Art. 16.§ 1. Wanneer het onderzoek van een vraag eigen is aan het gesubsidieerd officieel onderwijs, ofwel aan het gesubsidieerd vrij onderwijs, kan de voorzitter van het overlegcomité beslissen de bovenvermelde vraag aan een subcomité toe te vertrouwen.

Dit subcomité bestaat uit de overheidsdelegatie en de vertegenwoordigers van het onderwijsnet bedoeld binnen de delegatie van de vertegenwoordigingsorganen. § 2. Wanneer het onderzoek van een vraag eigen is aan het confessioneel onderwijs, ofwel aan het niet-confessionneel onderwijs, kan de voorzitter van het overlegcomité beslissen dit onderzoek aan een subcomité toe te vertrouwen.

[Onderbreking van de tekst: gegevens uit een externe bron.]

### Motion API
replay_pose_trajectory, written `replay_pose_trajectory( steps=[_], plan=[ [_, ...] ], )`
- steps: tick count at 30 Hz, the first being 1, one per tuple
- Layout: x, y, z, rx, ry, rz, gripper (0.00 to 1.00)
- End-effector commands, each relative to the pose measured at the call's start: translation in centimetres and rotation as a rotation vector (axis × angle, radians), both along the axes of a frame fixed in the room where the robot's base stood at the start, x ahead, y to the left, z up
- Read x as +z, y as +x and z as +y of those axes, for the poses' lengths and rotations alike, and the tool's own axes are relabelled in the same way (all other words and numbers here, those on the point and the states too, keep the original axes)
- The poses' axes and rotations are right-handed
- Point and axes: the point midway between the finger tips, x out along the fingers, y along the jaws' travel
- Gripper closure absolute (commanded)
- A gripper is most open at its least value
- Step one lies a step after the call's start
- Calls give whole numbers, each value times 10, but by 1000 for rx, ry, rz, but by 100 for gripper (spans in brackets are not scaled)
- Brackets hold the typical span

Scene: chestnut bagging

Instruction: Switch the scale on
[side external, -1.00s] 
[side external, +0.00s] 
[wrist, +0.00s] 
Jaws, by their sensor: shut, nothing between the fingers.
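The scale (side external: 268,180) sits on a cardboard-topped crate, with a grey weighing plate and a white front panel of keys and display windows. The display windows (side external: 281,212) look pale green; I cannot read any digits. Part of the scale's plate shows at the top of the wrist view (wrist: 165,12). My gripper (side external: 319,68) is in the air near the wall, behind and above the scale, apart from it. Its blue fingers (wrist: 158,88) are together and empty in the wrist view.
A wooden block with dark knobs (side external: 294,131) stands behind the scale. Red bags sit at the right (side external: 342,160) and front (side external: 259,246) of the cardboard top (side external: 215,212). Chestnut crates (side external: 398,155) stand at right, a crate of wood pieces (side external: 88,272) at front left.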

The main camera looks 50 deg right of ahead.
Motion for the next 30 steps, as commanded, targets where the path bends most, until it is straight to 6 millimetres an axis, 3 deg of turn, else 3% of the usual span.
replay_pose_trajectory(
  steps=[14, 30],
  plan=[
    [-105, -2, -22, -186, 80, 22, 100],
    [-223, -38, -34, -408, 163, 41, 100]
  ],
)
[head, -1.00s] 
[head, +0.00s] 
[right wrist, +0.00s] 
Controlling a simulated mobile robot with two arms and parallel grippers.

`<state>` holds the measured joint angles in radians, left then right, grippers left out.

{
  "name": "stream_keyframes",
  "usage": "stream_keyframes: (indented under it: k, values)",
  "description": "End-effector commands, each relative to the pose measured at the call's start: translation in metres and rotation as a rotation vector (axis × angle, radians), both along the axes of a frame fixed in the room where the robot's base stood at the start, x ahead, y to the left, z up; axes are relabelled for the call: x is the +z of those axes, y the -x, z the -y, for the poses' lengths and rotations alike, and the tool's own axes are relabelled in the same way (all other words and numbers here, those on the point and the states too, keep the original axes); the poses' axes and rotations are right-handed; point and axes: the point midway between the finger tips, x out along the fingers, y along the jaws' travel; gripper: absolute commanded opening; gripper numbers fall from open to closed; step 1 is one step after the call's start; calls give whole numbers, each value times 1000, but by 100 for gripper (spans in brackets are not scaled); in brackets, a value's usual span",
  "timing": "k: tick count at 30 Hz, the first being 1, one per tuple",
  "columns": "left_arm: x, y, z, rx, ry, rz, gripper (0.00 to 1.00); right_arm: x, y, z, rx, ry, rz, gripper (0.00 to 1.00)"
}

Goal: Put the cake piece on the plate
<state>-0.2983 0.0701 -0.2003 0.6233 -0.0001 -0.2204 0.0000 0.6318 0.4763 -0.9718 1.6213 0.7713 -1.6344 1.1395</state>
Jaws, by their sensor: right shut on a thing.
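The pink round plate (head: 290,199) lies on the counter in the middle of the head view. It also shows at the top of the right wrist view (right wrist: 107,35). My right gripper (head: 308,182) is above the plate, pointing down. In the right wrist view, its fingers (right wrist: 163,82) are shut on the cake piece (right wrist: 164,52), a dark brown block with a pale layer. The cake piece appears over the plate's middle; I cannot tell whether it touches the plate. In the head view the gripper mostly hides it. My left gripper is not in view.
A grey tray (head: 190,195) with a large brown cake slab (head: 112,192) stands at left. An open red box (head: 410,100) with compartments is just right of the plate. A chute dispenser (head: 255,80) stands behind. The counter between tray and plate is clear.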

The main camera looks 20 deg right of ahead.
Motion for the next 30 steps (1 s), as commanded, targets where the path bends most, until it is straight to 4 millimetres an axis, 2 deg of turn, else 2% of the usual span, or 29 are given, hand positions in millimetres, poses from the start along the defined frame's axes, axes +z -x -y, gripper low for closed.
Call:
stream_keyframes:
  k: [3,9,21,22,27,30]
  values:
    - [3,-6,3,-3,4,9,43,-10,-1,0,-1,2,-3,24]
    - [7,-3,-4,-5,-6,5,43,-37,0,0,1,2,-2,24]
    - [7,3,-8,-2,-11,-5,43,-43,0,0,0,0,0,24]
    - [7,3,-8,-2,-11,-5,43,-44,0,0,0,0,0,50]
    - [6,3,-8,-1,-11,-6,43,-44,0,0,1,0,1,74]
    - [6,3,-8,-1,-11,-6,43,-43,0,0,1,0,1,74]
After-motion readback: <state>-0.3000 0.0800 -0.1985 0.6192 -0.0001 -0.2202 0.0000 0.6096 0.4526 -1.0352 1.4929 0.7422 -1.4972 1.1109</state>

Dit subcomité bestaat uit de overheidsdelegatie en de vertegenwoordigers van de federatieorganen van de betrokken inrichtende machten bedoeld binnen de delegatie van de vertegenwoordigingsorganen. § 3. De overlegprocedure bedoeld in dit hoofdstuk is van overeenkomstige toepassing op de vergaderingen van de subcomités die bij de § § 1 en 2 van dit artikel worden opgericht. HOOFDSTUK IV. - Slotbepaling

Art. 17.Dit decreet treedt in werking de dag waarop het in het Belgisch Staatsblad wordt bekendgemaakt.

Kondigen dit decreet af, bevelen dat het in het Belgisch Staatsblad zal worden bekendgemaakt.

Brussel, 20 juli 2006.

De Minister-Presidente, belast met het Leerplichtonderwijs en het Onderwijs voor Sociale Promotie, Mevr. M. ARENA De Vice-Presidente en Minister van Hoger Onderwijs, Wetenschappelijk Onderzoek en Internationale Betrekkingen, Mevr. M.-D. SIMONET De Vice-President en Minister van Begroting en Financiën, M. DAERDEN De Minister van Ambtenarenzaken en Sport, Cl. EERDEKENS De Minister van Cultuur, de Audiovisuele Sector en Jeugd, Mevr. F. LAANAN De Minister van Kinderwelzijn, Hulpverlening aan de Jeugd en Gezondheid, Mevr. C. FONCK _______ Nota Zitting 2005-2006.

Stukken van de Raad. Ontwerp van decreet, nr. 284-1.

Commissieamendementen, nr. 284-2.

Verslag nr. 284-3.

Integraal verslag. Bespreking en aanneming. Vergadering van dinsdag 18 juli 2006.